To date, Jolla has released only one hardware product, their original phone. Despite a successful Indiegogo campaign to get a tablet off the ground, Jolla recently canceled this endeavor and is attempting to refund bidders, saying the financial implications were just too high to make it happen – despite the crowd-sourced funding. Amid the cancellation, Jolla has announced the Jolla C, a new handset aimed primarily at developers and hardcore enthusiasts of the platform.
Amid the cancellation, Jolla has announced the Jolla C, a new handset aimed primarily at developers
Jolla is offering the C as part of a “Sailfish Community Device Program” and will only sell 1000 units. All of which have already been snatched up, actually. Whether this will encourage Jolla to offer a second run remains unseen, but we wouldn’t be too surprised. At €169 with VAT (roughly $188), the Jolla C wasn’t ultra expensive but the phone isn’t without its serious downsides.
First, the phone is being offered as-is. Since they are billing this as a dev-first product, they aren’t giving it formal support, which will save them a lot of money. Second, this is a company that has canceled projects before, making them more than a little hard to trust. Third, the specs aren’t exactly amazing with a 5-inch 720p display, a 1.3GHz Qualcomm 212 processor, 2GB RAM, an 8MP camera, 16GB storage, a 2500 mAh battery, and Sailfish OS 2.0.
Basically, you’re talking entry-level specs, without any native apps to speak of. The good news is that Sailfish is compatible with Android apps, though the actual performance of said app will likely be hit and miss.

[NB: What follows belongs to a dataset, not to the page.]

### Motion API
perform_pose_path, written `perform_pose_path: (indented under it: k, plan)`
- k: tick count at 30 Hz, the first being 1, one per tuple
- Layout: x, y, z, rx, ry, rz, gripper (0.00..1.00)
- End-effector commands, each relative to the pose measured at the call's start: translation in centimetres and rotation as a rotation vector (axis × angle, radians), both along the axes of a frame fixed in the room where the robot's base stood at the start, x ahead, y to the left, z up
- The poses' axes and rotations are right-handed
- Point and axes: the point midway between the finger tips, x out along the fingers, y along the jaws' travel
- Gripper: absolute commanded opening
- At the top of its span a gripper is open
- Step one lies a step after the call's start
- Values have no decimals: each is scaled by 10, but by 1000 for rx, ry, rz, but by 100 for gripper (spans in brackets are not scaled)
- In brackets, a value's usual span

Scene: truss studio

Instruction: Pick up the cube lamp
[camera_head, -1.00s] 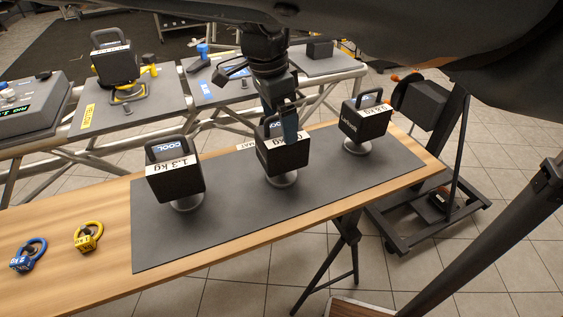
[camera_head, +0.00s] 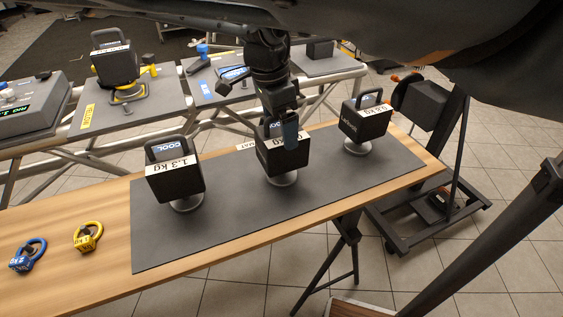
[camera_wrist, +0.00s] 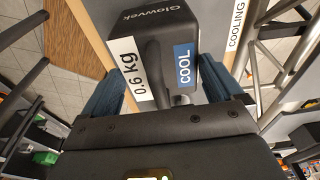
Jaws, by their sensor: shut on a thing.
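Three black cube lamps with handles stand on round grey bases on a dark mat (camera_head: 230,235). The left lamp (camera_head: 178,186) has a 1.3 kg label. My gripper (camera_head: 281,130) is shut on the middle cube lamp (camera_head: 283,158), from above at its handle. That lamp appears upright and its base seems to be at the mat. The right lamp (camera_head: 364,123) stands apart. In the wrist view, the held lamp (camera_wrist: 180,20) shows a 0.6 kg label and a blue COOL label, between my blue-padded fingers (camera_wrist: 165,88). The fingers partly hide its handle.
A black wheeled stand (camera_head: 430,215) is at right. The mat's front strip is clear.

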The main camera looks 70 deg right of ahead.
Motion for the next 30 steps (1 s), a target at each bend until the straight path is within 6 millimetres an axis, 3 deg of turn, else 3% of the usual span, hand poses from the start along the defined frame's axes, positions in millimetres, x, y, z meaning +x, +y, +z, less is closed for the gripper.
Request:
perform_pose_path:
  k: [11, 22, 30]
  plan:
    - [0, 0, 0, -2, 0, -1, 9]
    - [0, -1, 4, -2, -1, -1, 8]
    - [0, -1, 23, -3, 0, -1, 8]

At the end of the day, there are obviously a small number of folks willing to lay down money for Jolla hardware, but there’s no denying this niche is too small to actually make a difference for the company’s finances. So here’s the question, given the chance, would you support Jolla by buying a handset from them? Would you consider a phone made by a different OEM with Sailfish onboard? Share your thoughts in the comments.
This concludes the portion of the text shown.